Nor do I believe that a single and unambiguous memory should be used to challenge the memories instrumentalized by our adversaries. On the contrary, Europe should be a place of shared memories that are both different and harmonious. When he talked about the “Tragedy of Central Europe” in 1983, Milan Kundera was not speaking only of Soviet domination. He regretted most of all that Central Europe no longer existed in the eyes of the West other than as part of the Soviet empire. Political differences should not hide what unites us, our community of destiny and the universal enlightenment principles, any more today than in the past.
I therefore agree with what you wrote in “Le Monde” on 2 November: that the reunification of Europe is still incomplete, and that we need to work further, “building a Europe that lives up to the values and dreams of those who took to the streets in 1989”. Some of the hopes of that watershed year have been dashed. But while these disappointments should be the end of our naivety, they should not be the end of our hopes. That is our responsibility.

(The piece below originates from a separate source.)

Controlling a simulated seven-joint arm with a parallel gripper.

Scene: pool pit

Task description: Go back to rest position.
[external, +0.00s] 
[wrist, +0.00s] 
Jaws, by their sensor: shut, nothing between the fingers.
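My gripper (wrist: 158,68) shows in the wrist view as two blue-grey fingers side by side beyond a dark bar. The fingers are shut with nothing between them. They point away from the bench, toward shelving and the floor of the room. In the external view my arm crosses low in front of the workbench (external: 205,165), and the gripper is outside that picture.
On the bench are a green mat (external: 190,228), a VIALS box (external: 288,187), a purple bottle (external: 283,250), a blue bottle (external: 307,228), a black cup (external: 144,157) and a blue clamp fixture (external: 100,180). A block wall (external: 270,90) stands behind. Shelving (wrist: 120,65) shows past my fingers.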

I also agree with you that “the close cooperation between France and Germany has a specific role to play in this regard”. That is the meaning of our joint work, in an initiative that goes well beyond Europe. It is no accident that it is with you that we are promoting the Alliance for Multilateralism, in an effort to defend the idea of a rules- and cooperation-based international order, to renew it and to extend it to fields where governance remains insufficient. But this Franco-German cooperation must not be exclusive. It is important to continue listening to and speaking with all our partners if we are to advance together, and have an impact beyond Europe.
This anniversary is a watershed for all Europeans.
Firstly because, before falling, the Wall had cracked thanks to the courage of thousands of citizens. Today, we celebrate the courage of the tens of thousands of East Germans who protested peacefully in autumn 1989. But we cannot pay tribute to their memory without also thinking of the Gdansk shipyard workers and the members of Solidarność, the Czech Charter 77 dissidents, the Hungarian and Czech citizens who sought to defend their freedom and dignity in the face of the advancing Soviet tanks in 1956 and 1968, and the immense human chain of citizens in our Baltic partners who, in late August 1989 marked their aspiration to freedom, as well as so many others, both known and unknown, and those in the West who supported them.
Secondly because, after the fall of the Wall, all of Eastern Europe recovered its freedom. In hindsight, we know today, unlike those who lived through this exceptional time, that it was a process that was underway – one that would lead to the end of the Warsaw Pact and of the Soviet Union. The vision of the Soviet leaders of the time, and Mikhail Gorbachev in particular, should also be commended, as should the irreplaceable role of North American leaders, in enabling and supporting this peaceful reunification. I know how much the reunification of the European continent owes to our North American allies, the United States and Canada.
Next year, we will celebrate another anniversary: that of the Charter of Paris which resumed the Helsinki Principles in 1990. As we know, these principles played a role in the collapse of the Iron Curtain, for, as historian Mary Elise Sarotte has written, paraphrasing Ernest Hemingway, the Wall fell gradually and then suddenly. Among these principles, supposed to govern the mutual relations of the participating States, was the respect for human rights and fundamental freedoms. What was sowed in 1975 began to germinate at the end of the next decade, and 1989 is a lesson on the resilience and courage of individuals and societies. I say that without seeking to exonerate the responsibilities of governments – on the contrary.
In 1914, like in 1939, when Europe tore itself asunder, it dragged the world in with it. At a time when there is a risk of further tears in the world, including violent ruptures, that could drag us along, our reunification is an asset. It is particularly important for Europe to take care of its cohesion, not because its unity would suffice to preserve it, but because that unity is the essential condition to guarantee our ability to act and influence events which, otherwise, will decide our common destiny – without and despite us.